WRITTEN TASK:
Every line containing the word "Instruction" needs to be found and copied.

--- START SUPPLIED INFORMATION ---

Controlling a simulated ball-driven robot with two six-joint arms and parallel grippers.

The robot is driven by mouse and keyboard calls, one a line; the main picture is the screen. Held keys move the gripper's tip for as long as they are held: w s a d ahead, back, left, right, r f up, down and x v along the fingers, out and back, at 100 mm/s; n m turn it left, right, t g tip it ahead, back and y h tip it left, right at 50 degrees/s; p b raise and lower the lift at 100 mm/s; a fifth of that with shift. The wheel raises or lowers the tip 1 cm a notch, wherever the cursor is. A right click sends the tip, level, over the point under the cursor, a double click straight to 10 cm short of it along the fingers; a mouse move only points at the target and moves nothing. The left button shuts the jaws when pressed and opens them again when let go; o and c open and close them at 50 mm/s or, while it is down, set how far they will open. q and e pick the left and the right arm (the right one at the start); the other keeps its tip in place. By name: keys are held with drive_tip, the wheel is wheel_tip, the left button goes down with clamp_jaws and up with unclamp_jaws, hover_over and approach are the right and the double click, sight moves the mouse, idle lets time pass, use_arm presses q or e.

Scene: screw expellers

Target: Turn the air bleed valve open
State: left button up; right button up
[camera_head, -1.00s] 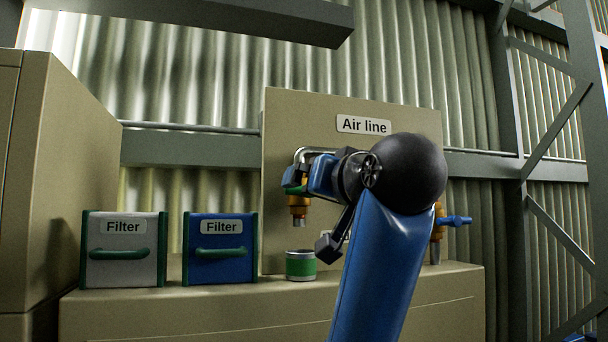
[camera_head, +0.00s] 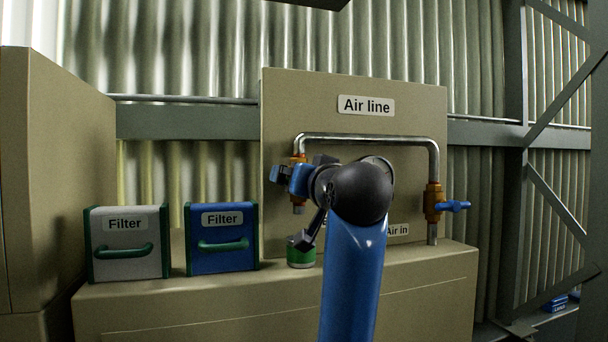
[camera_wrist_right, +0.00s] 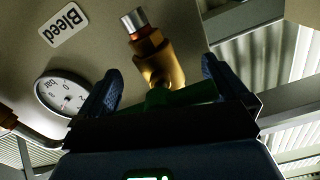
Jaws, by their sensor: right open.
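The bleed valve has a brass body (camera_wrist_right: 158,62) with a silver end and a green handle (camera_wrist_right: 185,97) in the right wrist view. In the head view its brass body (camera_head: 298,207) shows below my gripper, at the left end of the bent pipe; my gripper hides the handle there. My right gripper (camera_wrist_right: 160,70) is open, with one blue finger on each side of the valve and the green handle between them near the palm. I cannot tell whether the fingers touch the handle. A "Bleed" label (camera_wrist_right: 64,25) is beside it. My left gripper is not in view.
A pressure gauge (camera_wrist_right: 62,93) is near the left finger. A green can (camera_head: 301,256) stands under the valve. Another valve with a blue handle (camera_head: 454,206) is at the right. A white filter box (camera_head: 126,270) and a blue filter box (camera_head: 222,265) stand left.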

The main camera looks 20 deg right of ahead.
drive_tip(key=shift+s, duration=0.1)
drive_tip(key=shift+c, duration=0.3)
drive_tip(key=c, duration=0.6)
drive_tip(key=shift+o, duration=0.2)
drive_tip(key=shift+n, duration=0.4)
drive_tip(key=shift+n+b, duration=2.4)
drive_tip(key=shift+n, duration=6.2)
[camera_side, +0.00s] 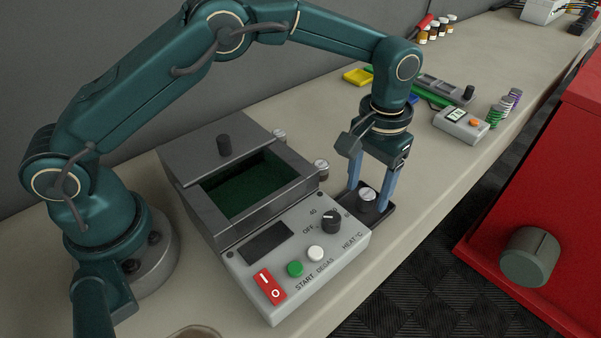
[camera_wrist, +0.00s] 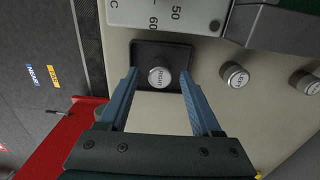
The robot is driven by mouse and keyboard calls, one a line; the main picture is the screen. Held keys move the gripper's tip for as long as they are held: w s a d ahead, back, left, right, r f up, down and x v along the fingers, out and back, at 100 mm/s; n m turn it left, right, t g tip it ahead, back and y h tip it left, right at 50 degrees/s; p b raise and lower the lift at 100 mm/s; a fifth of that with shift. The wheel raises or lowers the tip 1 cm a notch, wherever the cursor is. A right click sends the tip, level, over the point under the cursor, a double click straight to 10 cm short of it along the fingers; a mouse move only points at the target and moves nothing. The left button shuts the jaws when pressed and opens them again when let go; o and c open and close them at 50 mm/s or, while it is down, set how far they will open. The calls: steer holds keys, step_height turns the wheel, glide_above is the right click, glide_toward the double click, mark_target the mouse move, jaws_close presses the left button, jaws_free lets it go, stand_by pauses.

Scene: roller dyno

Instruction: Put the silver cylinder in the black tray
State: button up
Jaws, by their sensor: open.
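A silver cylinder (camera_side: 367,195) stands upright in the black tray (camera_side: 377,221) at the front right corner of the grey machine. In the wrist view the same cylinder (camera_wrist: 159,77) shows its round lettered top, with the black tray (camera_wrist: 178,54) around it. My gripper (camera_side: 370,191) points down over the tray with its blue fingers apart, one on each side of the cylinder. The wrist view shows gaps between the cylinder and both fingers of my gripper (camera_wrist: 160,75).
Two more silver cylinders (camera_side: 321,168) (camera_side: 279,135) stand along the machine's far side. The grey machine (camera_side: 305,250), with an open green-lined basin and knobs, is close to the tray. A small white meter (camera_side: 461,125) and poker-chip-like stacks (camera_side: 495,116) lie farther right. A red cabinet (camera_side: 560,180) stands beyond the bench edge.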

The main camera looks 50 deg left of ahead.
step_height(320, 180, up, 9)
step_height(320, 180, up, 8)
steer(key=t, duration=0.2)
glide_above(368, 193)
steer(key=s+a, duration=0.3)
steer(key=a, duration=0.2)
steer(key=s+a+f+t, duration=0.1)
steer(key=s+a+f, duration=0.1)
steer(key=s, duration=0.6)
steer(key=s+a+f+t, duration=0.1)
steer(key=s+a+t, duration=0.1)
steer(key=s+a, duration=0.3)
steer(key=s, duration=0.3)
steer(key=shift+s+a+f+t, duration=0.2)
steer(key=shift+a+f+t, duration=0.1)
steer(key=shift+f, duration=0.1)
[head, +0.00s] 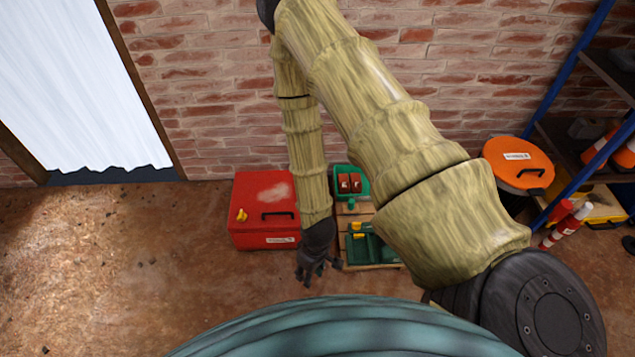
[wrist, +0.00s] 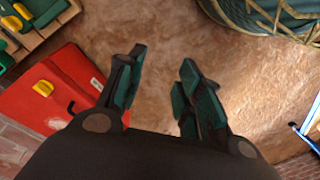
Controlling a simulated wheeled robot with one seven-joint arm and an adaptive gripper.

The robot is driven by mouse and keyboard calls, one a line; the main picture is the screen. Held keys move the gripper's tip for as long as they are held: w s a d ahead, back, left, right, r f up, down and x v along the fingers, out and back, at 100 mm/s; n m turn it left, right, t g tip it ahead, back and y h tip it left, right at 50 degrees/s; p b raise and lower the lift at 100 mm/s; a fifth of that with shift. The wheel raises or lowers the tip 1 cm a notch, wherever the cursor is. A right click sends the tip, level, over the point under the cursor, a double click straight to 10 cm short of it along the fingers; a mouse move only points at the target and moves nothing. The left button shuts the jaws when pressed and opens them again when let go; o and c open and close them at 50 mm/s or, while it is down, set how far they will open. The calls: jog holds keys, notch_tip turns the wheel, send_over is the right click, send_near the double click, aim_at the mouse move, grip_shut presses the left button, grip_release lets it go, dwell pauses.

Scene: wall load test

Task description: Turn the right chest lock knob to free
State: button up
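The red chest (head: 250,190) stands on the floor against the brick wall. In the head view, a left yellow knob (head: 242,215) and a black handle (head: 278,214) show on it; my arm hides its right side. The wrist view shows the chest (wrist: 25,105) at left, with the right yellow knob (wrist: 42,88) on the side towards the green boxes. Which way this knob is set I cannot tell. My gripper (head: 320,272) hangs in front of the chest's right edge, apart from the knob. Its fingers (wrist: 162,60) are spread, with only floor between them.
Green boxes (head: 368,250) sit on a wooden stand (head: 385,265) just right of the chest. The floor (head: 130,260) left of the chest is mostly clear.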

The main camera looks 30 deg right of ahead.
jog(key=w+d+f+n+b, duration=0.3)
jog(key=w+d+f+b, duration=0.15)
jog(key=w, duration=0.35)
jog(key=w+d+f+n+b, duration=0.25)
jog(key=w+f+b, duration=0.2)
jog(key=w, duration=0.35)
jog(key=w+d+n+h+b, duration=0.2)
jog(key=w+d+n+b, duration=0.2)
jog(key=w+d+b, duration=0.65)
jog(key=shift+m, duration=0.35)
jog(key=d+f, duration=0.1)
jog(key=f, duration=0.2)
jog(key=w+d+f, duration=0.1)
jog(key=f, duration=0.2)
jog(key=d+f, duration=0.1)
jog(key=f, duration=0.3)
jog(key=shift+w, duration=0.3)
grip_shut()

--- END SUPPLIED INFORMATION ---
--- START SUPPLIED INFORMATION ---

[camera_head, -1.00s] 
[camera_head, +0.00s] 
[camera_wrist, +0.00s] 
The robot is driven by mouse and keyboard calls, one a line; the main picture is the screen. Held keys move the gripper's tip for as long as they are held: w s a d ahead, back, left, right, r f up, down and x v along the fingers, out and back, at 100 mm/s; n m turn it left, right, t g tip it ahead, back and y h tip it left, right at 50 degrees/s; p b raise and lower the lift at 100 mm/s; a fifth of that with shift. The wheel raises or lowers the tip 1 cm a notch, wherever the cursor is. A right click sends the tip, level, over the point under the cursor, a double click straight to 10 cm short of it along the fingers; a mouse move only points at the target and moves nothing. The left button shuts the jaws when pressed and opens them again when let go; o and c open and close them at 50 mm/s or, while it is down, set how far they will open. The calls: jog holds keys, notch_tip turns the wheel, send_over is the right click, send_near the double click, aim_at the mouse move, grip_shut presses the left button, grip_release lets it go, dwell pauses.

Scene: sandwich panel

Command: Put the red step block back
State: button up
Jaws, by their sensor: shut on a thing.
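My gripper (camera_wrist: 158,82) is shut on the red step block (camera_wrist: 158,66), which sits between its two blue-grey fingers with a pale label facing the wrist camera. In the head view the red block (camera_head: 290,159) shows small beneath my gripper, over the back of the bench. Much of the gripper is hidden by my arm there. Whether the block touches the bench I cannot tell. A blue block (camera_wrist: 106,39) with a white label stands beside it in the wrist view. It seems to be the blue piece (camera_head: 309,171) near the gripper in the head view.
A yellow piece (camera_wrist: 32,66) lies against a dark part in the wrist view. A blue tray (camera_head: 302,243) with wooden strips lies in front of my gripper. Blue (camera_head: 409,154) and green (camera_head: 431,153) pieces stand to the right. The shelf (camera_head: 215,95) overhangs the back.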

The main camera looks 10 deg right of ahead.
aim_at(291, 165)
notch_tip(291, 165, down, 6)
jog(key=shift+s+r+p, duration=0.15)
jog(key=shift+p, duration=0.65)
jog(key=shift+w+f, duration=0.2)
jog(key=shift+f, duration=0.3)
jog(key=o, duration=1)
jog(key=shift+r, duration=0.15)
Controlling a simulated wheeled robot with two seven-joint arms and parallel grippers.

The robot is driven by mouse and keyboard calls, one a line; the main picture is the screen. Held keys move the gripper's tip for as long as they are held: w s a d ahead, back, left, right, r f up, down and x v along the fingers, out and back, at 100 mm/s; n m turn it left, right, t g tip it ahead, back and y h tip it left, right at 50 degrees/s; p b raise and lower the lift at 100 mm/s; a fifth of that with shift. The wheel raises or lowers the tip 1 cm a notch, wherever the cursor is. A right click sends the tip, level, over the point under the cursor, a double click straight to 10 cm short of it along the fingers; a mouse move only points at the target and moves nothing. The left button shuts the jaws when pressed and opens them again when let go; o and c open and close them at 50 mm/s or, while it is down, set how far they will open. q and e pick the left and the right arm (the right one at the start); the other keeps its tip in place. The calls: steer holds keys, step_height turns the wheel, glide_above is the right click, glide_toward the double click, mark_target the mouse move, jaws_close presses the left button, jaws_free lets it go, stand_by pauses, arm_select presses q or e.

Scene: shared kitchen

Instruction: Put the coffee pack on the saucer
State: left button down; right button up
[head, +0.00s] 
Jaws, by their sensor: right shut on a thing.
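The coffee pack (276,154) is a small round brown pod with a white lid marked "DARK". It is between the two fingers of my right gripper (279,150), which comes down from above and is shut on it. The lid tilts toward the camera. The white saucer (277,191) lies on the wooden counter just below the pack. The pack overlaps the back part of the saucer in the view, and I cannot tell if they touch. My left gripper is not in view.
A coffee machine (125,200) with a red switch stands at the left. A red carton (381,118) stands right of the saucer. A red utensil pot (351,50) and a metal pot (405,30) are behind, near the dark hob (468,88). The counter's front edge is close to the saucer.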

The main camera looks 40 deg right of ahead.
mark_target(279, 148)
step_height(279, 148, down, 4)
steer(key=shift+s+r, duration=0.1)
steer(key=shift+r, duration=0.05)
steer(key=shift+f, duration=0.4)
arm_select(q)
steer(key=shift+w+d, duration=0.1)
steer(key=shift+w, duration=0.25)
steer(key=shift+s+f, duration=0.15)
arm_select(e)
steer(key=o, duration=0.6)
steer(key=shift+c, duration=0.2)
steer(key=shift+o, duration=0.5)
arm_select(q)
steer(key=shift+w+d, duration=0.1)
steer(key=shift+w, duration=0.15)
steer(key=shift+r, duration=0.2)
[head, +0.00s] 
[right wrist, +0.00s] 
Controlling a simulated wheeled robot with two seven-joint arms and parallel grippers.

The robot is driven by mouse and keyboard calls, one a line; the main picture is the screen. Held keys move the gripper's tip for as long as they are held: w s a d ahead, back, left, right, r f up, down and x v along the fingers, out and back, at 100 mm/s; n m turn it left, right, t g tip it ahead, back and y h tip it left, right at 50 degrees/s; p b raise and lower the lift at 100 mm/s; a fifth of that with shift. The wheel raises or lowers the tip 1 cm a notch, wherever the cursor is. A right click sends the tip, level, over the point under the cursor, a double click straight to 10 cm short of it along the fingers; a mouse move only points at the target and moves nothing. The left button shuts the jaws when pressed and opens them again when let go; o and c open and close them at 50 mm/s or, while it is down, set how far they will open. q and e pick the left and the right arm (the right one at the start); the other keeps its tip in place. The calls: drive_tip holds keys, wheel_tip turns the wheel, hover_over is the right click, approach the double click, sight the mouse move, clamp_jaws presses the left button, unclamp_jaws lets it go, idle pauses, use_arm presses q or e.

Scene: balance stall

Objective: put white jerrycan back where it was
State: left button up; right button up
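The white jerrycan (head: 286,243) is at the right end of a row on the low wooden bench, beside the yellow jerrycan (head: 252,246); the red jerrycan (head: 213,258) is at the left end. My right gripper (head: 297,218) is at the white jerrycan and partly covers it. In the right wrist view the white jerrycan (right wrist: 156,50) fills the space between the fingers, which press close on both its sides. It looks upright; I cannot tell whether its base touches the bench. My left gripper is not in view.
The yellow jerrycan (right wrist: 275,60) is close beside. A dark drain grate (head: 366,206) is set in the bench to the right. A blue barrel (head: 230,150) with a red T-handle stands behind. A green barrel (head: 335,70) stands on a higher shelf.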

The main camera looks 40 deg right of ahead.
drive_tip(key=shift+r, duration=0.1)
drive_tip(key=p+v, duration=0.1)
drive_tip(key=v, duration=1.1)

--- END SUPPLIED INFORMATION ---
--- START SUPPLIED INFORMATION ---

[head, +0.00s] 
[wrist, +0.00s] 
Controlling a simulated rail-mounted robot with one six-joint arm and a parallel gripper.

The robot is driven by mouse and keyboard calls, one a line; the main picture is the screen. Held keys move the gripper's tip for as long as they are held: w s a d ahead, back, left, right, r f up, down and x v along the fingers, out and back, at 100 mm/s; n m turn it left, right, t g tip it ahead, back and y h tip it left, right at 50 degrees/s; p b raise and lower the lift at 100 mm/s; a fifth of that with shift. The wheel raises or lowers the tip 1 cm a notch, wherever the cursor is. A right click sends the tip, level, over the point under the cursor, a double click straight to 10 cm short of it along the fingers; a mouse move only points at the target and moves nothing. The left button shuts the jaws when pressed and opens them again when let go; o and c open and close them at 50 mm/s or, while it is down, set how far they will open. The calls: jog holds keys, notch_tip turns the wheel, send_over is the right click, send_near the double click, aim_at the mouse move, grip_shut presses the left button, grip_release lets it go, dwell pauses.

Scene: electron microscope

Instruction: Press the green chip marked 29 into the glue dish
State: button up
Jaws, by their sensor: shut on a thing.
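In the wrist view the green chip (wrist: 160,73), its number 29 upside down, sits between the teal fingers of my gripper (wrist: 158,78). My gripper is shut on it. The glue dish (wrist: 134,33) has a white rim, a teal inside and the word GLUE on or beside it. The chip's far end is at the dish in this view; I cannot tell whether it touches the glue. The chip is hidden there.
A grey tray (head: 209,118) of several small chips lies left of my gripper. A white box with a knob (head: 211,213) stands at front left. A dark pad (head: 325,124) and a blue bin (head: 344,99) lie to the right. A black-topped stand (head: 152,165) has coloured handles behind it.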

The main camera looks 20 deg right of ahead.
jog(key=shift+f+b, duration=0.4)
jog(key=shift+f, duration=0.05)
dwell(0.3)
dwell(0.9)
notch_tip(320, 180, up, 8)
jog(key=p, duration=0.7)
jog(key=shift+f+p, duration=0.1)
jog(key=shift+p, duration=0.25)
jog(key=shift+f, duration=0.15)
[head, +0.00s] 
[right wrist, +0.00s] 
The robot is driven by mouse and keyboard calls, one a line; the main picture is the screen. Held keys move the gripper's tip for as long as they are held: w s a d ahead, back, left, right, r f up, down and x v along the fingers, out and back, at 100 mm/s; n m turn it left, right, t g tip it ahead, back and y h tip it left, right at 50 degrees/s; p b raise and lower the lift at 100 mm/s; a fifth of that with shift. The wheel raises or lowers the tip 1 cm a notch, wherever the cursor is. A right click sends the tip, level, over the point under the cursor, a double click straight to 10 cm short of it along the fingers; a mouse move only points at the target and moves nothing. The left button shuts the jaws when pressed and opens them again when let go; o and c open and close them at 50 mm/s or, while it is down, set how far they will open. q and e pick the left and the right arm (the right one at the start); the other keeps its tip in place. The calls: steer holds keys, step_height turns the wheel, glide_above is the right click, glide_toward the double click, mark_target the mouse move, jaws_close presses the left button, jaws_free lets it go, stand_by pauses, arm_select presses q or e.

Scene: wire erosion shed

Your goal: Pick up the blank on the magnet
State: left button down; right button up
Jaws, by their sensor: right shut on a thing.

--- END SUPPLIED INFORMATION ---

SOLUTION FOR THIS EXERCISE:
Instruction: Put the silver cylinder in the black tray
Instruction: Put the coffee pack on the saucer
Instruction: Press the green chip marked 29 into the glue dish

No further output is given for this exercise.